Directions for this task:
Can you write out the whole listing exactly?

[Start Data extract]

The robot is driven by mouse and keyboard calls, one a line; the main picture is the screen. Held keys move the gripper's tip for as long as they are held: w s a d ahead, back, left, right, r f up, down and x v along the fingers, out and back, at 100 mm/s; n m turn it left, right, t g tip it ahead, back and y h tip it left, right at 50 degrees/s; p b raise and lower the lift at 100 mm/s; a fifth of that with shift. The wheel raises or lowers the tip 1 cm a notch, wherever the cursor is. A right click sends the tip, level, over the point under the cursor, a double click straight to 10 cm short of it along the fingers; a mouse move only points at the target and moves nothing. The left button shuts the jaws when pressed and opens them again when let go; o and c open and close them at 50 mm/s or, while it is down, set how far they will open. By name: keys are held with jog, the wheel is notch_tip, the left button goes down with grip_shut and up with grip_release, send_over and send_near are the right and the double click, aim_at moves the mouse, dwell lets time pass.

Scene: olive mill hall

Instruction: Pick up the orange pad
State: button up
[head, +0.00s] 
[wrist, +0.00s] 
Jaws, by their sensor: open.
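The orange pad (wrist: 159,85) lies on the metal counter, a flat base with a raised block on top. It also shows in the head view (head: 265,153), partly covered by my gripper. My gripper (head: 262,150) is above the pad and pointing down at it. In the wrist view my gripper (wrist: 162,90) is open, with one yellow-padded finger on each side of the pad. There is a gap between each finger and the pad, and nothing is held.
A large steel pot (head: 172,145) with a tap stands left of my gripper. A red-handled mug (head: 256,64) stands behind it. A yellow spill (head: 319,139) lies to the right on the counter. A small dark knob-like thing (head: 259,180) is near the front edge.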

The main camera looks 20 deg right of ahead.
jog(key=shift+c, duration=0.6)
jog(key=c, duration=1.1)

[End Data extract]

Response:
The robot is driven by mouse and keyboard calls, one a line; the main picture is the screen. Held keys move the gripper's tip for as long as they are held: w s a d ahead, back, left, right, r f up, down and x v along the fingers, out and back, at 100 mm/s; n m turn it left, right, t g tip it ahead, back and y h tip it left, right at 50 degrees/s; p b raise and lower the lift at 100 mm/s; a fifth of that with shift. The wheel raises or lowers the tip 1 cm a notch, wherever the cursor is. A right click sends the tip, level, over the point under the cursor, a double click straight to 10 cm short of it along the fingers; a mouse move only points at the target and moves nothing. The left button shuts the jaws when pressed and opens them again when let go; o and c open and close them at 50 mm/s or, while it is down, set how far they will open. By name: keys are held with jog, the wheel is notch_tip, the left button goes down with grip_shut and up with grip_release, send_over and send_near are the right and the double click, aim_at moves the mouse, dwell lets time pass.

Scene: olive mill hall

Instruction: Pick up the orange pad
State: button up
[head, +0.00s] 
[wrist, +0.00s] 
Jaws, by their sensor: open.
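The orange pad (wrist: 159,85) lies on the metal counter, a flat base with a raised block on top. It also shows in the head view (head: 265,153), partly covered by my gripper. My gripper (head: 262,150) is above the pad and pointing down at it. In the wrist view my gripper (wrist: 162,90) is open, with one yellow-padded finger on each side of the pad. There is a gap between each finger and the pad, and nothing is held.
A large steel pot (head: 172,145) with a tap stands left of my gripper. A red-handled mug (head: 256,64) stands behind it. A yellow spill (head: 319,139) lies to the right on the counter. A small dark knob-like thing (head: 259,180) is near the front edge.

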The main camera looks 20 deg right of ahead.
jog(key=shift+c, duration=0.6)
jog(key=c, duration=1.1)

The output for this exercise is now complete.